[A run of records]
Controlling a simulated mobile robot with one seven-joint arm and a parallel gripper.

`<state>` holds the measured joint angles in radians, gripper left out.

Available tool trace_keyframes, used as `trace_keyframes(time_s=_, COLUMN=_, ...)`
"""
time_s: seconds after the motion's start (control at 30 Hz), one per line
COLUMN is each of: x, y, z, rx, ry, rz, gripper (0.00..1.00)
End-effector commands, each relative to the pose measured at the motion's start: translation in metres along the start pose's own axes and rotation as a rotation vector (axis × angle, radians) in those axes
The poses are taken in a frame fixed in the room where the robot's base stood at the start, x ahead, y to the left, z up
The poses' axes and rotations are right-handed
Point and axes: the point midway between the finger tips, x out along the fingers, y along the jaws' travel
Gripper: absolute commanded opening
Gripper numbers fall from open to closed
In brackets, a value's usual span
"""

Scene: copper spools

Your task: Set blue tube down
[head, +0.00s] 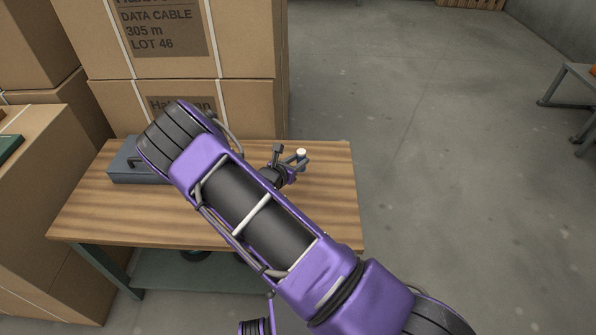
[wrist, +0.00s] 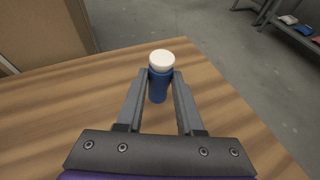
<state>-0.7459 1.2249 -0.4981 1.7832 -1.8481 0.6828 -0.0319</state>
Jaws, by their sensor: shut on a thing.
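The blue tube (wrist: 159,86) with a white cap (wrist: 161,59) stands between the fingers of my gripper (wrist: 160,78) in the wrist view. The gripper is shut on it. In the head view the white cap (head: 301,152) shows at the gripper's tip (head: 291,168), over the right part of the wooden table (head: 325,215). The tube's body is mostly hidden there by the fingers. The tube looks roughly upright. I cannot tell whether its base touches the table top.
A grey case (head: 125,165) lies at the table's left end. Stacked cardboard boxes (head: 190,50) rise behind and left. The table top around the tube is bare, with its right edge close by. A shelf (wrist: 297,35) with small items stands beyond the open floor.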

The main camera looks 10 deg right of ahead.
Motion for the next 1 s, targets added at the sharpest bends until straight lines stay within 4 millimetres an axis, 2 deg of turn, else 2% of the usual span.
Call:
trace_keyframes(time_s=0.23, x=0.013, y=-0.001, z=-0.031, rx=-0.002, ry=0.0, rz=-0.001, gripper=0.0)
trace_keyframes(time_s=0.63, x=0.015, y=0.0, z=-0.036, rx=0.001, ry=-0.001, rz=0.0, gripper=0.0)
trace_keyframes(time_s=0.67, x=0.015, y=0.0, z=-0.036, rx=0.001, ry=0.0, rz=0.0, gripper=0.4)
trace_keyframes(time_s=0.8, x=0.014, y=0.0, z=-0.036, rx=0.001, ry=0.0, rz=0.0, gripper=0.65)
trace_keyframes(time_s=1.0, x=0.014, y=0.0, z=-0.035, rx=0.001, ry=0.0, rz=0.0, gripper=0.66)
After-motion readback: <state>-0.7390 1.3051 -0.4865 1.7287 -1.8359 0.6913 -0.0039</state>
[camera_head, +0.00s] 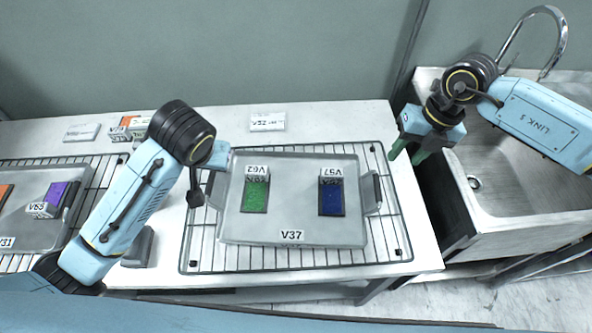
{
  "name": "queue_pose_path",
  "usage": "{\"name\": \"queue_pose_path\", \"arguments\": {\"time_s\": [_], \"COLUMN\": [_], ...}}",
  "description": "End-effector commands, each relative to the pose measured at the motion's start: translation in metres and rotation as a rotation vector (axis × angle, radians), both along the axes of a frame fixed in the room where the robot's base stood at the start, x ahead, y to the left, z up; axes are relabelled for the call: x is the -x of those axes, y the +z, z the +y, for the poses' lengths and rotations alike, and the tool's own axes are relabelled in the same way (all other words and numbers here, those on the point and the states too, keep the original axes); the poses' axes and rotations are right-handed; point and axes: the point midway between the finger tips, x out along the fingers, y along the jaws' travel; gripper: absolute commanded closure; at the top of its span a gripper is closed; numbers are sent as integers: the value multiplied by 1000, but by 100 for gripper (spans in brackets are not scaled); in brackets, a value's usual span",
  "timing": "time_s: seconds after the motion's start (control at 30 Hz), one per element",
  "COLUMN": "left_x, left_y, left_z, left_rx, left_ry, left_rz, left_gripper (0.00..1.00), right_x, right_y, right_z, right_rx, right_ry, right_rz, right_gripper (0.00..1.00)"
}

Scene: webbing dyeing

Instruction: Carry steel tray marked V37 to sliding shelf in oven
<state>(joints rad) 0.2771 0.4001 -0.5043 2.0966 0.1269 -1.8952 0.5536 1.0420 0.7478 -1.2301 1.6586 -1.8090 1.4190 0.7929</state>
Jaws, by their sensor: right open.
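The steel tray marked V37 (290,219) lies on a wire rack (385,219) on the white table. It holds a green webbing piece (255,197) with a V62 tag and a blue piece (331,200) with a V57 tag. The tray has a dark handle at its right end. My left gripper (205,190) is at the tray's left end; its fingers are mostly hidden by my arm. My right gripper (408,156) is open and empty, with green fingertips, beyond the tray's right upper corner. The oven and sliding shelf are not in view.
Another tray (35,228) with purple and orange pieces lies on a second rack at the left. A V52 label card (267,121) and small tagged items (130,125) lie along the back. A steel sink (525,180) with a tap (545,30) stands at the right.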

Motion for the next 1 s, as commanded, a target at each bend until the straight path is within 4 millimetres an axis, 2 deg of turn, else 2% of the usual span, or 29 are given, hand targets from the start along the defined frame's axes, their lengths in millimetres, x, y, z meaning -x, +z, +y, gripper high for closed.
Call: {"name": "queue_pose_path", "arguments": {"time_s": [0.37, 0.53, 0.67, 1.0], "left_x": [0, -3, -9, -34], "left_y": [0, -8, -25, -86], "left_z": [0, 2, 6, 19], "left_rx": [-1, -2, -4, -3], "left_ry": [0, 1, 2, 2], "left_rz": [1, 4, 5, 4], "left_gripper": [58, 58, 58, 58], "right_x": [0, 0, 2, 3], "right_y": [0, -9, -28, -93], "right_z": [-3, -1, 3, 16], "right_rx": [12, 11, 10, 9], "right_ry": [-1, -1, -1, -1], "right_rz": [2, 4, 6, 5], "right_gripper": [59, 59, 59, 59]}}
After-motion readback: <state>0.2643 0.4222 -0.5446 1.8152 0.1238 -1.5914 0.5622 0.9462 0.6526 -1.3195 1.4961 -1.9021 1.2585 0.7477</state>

---

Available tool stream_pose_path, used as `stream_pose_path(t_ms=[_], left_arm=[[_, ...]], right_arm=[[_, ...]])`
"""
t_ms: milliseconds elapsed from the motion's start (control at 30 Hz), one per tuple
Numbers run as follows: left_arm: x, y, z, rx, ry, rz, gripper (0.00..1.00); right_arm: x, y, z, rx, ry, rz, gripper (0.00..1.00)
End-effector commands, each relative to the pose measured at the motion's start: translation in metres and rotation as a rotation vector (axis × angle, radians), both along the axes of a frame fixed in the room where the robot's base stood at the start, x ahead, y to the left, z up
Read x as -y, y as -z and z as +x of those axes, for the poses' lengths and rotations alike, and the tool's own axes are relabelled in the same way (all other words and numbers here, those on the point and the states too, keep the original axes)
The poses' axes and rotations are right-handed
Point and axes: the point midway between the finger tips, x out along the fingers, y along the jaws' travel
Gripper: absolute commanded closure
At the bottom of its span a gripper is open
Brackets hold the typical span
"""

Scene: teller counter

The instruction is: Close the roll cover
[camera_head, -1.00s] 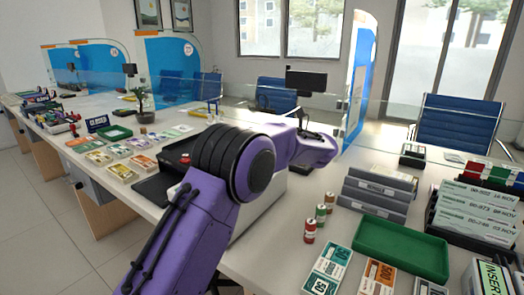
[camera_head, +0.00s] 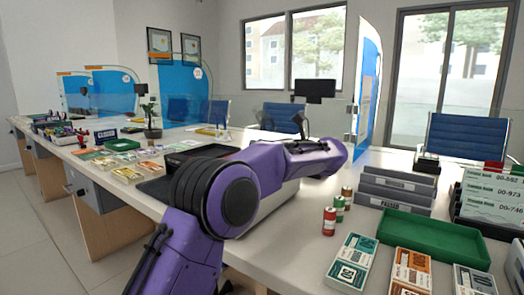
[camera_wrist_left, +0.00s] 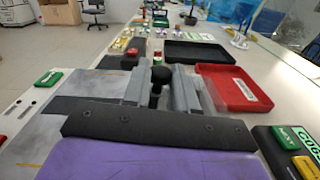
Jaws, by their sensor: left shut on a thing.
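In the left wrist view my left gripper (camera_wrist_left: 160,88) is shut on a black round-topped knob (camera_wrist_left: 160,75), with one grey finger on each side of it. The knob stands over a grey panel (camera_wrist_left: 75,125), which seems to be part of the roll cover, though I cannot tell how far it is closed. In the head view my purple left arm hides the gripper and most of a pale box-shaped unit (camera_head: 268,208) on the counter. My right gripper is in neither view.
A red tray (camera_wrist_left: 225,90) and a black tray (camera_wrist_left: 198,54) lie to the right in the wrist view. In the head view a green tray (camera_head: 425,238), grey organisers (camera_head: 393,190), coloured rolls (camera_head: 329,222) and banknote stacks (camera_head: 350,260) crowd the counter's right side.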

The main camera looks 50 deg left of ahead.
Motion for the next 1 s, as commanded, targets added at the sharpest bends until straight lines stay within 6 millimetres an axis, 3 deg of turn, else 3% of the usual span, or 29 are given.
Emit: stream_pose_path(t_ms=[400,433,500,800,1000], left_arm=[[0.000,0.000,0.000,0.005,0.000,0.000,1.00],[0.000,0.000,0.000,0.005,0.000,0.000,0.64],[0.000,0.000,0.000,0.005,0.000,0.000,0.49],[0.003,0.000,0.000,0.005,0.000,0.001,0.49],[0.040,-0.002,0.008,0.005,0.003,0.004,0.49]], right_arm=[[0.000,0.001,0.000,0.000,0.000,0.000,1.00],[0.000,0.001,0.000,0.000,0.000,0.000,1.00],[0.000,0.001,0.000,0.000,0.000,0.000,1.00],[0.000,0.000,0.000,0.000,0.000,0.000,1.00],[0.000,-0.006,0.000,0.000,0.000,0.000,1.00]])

...

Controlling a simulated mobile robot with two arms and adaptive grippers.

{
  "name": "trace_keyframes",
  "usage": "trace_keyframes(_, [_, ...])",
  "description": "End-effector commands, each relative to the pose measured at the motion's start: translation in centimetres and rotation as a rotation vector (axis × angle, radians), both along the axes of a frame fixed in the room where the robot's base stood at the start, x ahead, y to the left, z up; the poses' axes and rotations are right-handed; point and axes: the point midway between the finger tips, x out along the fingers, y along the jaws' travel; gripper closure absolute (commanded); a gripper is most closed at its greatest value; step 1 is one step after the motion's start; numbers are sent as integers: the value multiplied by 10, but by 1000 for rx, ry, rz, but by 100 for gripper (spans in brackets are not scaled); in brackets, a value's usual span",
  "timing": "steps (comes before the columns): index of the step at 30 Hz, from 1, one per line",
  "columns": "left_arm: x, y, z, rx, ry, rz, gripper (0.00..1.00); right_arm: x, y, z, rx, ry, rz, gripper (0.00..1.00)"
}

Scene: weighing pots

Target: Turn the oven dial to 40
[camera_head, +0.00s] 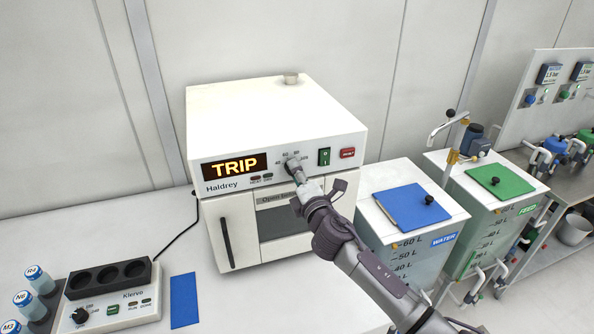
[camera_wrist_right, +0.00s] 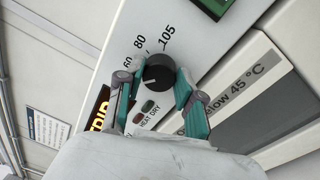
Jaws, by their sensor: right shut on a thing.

Requirements | Scan the listing above. Collect all lines with the word "columns".

Full output |
  "timing": "steps (comes before the columns): index of the step at 30 Hz, from 1, one per line",
  "columns": "left_arm: x, y, z, rx, ry, rz, gripper (0.00..1.00); right_arm: x, y, z, rx, ry, rz, gripper (0.00..1.00)"

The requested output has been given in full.